Avião aterrado, começa a chatice: a roda de trás do Jean François tinha sido atropelada durante o transporte. Tanta coisa para embalar a bicicleta para depois acontecer isto. A pior parte: ele estava em Faro, com uma roda 650 b totalmente destruída, longe do centro da cidade. Enfim, ainda liguei aos meus camaradas do pedal de lá perto, mas nenhum deles tinham rodas 650b. Claro que eu tinha uma, guardadinha e igual à destruída. Solução : apanhar o primeiro comboio para Lisboa. Iria estragar a parte Sul da viagem. O plano original seria partir do Algarve, passar por Évora, Lisboa, Óbidos, Nazaré… mas nem sempre as coisas correm como queremos.

Dia seguinte, lá estava eu à espera dele, na estação de Entre-campos. O comboio chegou atrasado, claro. O Jean François salta do comboio com os seus jovens sessenta e tal anos, dá-me um grande abraço: amigos instantâneos. Tinha trazido uma roda nova, para não termos de arrastar a bicicleta até à loja. Para além da roda, o quadro também sofreu um bocado , mas nada de grave. Obrigado, aviões. Antes de começarmos a tratar da roda, é altura de ir almoçar. Escolhemos um restaurante tipo tasca, do que ainda vão resistindo em Lisboa. Parece outra viagem, esta no tempo. Ainda há sítios onde as contas se fazem na toalha de papel. E ainda bem.

E tudo correu bem.

O enraiamento da roda corre bem, claro. Aproveito para fazer um bocado da minha magia nos MAFAC RAID do Jean François. Preparo a bicicleta de viagem da Marie, aplicando as manetes confortáveis que ela gosta. Esta bicicleta foi um presente do Jean François. Uma bicicleta cheia de história e significado. Agarrei na minha mítica laranja e seguimos todos rumo a casa do Artur, fugindo da cidade, atravessando o parque de Monsanto. O caminho até ao bairro do Artur é um misto de caminhos de terra e estradas rodeadas de árvores. Surpreendente, como diz o Jean François.
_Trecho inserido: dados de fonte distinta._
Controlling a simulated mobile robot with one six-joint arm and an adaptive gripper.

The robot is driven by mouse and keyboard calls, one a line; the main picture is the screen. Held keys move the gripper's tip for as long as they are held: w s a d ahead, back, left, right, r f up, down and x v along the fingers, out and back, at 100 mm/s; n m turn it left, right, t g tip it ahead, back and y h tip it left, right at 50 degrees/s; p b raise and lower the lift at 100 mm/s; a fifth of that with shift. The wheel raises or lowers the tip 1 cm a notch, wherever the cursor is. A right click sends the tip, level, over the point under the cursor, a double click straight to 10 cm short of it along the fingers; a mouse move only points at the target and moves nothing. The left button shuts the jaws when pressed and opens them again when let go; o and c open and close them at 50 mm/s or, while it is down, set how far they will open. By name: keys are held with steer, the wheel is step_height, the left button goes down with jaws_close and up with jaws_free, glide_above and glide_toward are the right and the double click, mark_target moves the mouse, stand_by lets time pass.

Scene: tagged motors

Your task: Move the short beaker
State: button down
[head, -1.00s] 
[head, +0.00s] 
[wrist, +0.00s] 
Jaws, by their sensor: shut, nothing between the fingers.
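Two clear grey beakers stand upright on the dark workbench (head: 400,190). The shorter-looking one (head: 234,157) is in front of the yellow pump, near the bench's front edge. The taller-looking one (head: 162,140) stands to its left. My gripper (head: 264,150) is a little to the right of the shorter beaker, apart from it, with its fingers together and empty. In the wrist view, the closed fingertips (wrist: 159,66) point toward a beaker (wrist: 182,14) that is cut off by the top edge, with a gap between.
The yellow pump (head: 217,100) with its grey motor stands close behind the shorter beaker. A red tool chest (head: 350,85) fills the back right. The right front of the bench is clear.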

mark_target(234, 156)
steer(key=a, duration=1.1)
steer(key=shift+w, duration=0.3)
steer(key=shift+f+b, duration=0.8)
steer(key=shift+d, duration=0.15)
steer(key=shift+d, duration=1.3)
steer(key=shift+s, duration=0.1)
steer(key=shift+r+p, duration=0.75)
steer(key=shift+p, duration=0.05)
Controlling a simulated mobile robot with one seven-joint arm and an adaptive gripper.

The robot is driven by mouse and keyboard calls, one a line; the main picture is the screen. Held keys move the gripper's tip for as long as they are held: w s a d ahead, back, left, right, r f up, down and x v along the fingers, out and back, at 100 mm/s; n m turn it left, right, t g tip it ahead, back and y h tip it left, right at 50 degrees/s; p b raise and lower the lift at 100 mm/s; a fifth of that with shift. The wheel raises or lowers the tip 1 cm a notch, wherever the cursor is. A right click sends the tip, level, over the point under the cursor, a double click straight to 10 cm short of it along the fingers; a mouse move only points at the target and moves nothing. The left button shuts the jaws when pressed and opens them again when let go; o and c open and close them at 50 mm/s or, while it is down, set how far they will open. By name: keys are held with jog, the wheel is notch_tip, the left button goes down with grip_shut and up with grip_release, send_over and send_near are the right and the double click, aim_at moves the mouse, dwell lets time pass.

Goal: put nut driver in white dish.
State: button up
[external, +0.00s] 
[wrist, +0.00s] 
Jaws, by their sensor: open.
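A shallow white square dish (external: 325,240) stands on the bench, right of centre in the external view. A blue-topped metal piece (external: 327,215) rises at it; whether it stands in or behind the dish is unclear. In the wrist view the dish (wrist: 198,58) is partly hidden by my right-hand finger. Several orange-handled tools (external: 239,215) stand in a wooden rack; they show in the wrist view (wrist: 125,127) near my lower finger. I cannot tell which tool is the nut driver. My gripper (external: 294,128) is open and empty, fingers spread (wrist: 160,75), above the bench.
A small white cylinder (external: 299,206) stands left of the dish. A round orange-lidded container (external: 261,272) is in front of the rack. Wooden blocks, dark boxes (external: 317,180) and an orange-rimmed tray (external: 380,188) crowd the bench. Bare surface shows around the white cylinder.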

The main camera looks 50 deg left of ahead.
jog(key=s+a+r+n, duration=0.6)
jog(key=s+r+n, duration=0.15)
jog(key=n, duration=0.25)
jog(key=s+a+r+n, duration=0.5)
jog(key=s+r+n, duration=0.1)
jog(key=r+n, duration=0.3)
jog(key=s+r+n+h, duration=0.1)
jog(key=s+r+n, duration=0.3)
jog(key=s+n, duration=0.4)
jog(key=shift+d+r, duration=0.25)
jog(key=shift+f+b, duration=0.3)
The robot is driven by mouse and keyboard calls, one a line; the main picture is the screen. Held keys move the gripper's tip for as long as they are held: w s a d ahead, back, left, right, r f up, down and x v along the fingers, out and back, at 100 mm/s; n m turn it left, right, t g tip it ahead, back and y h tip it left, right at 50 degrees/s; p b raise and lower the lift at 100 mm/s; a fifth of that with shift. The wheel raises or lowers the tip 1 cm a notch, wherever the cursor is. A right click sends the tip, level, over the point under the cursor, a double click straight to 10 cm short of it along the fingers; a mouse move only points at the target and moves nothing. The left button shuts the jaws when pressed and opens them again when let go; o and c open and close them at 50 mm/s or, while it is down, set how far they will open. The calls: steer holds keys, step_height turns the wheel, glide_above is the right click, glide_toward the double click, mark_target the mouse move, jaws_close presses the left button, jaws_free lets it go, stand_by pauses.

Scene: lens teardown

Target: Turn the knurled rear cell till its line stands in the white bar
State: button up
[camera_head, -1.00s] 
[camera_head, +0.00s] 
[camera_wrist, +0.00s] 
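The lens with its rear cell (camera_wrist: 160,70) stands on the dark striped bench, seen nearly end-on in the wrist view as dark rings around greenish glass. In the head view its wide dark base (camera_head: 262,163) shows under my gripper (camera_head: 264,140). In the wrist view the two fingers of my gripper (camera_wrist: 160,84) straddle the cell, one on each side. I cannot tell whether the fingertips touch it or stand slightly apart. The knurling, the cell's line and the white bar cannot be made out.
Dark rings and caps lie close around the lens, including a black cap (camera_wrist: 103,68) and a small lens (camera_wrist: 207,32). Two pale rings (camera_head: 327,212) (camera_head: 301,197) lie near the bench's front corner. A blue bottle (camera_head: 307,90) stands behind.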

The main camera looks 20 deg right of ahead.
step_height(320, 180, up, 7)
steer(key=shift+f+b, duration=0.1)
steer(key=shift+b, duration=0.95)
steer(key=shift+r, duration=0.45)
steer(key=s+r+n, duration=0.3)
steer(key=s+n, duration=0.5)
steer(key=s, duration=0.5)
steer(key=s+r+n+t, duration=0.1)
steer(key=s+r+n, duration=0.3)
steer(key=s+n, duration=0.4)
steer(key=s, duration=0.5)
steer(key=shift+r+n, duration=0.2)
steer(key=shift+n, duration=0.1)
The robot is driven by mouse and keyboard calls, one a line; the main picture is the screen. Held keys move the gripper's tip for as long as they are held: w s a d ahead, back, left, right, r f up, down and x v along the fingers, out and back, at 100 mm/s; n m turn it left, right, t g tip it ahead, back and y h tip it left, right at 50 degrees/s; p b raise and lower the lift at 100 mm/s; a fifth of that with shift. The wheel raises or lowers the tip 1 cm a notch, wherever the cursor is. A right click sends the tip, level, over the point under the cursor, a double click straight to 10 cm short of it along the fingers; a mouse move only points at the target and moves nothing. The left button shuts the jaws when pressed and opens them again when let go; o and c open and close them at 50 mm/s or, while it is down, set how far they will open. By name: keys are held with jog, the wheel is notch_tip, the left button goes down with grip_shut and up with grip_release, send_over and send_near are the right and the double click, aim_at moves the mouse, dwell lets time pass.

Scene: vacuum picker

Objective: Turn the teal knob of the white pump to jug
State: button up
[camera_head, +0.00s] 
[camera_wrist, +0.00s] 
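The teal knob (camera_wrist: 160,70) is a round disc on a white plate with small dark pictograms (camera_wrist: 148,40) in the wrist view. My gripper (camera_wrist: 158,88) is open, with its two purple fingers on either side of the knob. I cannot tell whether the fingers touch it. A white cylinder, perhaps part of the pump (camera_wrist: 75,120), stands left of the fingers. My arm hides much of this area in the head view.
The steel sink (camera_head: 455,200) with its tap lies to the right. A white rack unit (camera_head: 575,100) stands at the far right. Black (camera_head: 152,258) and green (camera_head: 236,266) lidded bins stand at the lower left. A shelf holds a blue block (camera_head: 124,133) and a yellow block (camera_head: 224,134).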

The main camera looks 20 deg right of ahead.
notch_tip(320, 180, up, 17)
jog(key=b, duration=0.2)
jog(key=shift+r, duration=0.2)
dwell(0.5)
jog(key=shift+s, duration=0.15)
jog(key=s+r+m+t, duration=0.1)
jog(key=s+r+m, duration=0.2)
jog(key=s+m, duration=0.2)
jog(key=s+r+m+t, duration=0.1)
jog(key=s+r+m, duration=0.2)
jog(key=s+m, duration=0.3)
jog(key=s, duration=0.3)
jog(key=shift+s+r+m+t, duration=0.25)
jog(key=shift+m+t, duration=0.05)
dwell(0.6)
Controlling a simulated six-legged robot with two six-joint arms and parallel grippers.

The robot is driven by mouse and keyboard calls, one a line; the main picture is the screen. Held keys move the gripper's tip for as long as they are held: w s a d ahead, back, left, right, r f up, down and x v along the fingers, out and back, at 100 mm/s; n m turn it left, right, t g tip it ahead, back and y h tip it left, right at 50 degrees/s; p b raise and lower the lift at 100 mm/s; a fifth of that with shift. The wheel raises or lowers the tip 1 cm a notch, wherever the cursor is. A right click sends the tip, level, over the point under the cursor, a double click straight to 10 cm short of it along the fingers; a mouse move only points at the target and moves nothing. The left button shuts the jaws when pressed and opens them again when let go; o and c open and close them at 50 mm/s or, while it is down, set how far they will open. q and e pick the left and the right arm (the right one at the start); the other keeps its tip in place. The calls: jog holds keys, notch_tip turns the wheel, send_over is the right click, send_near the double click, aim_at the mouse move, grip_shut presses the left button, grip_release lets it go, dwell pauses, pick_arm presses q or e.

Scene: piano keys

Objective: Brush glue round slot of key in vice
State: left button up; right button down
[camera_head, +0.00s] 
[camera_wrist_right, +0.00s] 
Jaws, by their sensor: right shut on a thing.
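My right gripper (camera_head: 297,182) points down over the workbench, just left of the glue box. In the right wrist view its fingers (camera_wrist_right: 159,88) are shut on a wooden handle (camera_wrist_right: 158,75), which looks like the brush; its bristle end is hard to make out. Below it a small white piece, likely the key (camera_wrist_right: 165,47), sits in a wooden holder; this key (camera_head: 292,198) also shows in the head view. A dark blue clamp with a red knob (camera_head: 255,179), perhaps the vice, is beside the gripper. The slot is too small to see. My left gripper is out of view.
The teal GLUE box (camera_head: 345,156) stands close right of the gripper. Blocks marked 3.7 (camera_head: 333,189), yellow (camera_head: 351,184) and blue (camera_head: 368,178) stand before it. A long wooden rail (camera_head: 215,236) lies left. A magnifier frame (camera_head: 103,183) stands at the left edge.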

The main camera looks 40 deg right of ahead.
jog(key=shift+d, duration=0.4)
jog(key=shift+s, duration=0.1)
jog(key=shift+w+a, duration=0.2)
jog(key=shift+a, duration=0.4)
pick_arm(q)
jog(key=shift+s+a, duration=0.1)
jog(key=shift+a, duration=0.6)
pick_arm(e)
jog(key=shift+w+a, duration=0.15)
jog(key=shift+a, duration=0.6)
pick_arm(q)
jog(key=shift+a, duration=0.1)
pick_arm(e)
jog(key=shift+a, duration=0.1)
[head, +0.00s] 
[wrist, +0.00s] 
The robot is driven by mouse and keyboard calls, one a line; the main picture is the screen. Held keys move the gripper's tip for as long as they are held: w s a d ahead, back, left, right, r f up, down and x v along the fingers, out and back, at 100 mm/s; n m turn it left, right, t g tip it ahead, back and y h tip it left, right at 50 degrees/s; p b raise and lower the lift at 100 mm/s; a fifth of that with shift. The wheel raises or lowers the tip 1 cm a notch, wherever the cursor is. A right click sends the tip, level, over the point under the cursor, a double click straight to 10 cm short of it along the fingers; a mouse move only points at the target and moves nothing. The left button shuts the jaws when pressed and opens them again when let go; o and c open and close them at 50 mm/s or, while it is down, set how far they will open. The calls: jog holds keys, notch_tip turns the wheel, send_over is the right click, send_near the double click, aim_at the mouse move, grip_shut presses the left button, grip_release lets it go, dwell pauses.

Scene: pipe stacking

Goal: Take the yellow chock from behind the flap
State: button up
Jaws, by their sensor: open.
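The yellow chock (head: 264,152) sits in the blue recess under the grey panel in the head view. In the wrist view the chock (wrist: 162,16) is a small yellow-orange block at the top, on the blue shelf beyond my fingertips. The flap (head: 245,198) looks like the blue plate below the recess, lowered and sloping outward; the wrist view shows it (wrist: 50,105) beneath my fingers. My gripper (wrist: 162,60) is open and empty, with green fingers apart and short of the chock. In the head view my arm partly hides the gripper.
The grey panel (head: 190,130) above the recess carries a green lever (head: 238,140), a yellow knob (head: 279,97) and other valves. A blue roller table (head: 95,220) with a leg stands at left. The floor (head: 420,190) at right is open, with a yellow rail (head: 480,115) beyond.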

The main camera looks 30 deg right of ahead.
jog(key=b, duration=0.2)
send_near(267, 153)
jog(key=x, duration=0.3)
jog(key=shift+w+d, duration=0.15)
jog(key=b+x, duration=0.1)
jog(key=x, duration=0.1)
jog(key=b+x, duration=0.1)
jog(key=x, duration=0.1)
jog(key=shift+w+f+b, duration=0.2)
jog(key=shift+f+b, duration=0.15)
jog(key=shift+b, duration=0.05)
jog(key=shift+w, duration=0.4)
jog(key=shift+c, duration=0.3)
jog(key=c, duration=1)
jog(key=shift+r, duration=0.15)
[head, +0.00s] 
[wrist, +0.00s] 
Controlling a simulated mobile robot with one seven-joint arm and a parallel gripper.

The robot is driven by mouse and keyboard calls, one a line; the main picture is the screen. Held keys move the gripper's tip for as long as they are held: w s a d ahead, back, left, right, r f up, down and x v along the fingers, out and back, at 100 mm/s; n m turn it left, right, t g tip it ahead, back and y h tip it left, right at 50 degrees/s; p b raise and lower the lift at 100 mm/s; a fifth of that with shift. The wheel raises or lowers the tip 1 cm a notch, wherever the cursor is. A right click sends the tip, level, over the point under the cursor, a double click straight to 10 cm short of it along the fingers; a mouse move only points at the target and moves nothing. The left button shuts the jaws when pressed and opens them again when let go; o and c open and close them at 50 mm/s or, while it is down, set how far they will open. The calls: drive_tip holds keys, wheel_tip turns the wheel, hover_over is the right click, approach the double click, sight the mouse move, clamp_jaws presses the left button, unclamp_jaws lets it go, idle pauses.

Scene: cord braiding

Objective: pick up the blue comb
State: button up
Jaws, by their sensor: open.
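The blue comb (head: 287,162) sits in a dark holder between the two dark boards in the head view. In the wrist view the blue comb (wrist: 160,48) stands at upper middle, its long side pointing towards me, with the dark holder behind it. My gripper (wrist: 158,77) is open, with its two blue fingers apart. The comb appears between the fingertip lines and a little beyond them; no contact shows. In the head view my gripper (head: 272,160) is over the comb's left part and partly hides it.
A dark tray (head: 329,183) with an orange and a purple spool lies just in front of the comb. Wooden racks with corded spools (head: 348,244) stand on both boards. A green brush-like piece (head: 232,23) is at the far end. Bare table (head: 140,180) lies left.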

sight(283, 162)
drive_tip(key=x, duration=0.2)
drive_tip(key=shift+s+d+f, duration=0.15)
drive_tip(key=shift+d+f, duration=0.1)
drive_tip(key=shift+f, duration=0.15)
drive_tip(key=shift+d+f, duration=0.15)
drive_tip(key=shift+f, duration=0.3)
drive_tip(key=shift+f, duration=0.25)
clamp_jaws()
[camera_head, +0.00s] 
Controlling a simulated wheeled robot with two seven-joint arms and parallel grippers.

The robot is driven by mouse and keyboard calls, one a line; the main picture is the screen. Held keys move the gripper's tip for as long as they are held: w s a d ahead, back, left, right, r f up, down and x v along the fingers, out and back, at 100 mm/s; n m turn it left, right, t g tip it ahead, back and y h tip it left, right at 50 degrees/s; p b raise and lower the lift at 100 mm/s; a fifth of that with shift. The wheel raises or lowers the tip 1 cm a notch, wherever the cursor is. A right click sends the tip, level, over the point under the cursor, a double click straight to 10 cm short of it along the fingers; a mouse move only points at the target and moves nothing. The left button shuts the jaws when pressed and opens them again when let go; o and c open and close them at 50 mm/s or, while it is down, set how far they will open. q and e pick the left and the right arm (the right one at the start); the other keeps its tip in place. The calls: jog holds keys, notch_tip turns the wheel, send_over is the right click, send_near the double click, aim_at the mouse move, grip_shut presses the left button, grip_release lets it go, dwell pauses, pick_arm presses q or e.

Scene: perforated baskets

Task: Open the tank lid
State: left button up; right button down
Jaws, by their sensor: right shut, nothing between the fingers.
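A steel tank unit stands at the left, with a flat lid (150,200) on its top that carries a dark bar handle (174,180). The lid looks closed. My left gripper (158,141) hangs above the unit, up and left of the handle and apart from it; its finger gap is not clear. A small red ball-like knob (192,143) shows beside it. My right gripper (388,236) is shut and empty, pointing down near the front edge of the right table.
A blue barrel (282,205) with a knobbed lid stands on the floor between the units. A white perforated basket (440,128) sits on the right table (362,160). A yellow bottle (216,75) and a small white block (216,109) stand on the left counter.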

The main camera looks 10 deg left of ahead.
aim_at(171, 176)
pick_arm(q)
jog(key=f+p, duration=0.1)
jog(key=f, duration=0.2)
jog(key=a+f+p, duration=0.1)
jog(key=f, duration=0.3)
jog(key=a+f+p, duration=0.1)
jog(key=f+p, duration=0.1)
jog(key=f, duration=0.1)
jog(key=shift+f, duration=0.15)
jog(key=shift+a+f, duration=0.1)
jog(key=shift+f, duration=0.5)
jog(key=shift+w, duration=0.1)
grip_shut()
E é, pois a escassos metros, passa uma das mais movimentadas autoestradas nacionais. E nós ali, num trilho antigo, com centenas de anos, animados pela força das nossas pernas. Cansados, mas felizes. O dia termina com um excelente jantar em casa do Artur, preparado pela incansável Isabel.

Dia seguinte, o JF arranca para Évora. Apesar da chatice da roda, estávamos todos felizes. Como ele diz, não faz sentido a ficar a focar no problema, mas sim na solução melhor para o mesmo. Palavras sábias de quem já fez muitos quilómetros, por muitos países.

Segundo dia- Setúbal até Lisboa pelo caminho mais difícil, mas mais bonito.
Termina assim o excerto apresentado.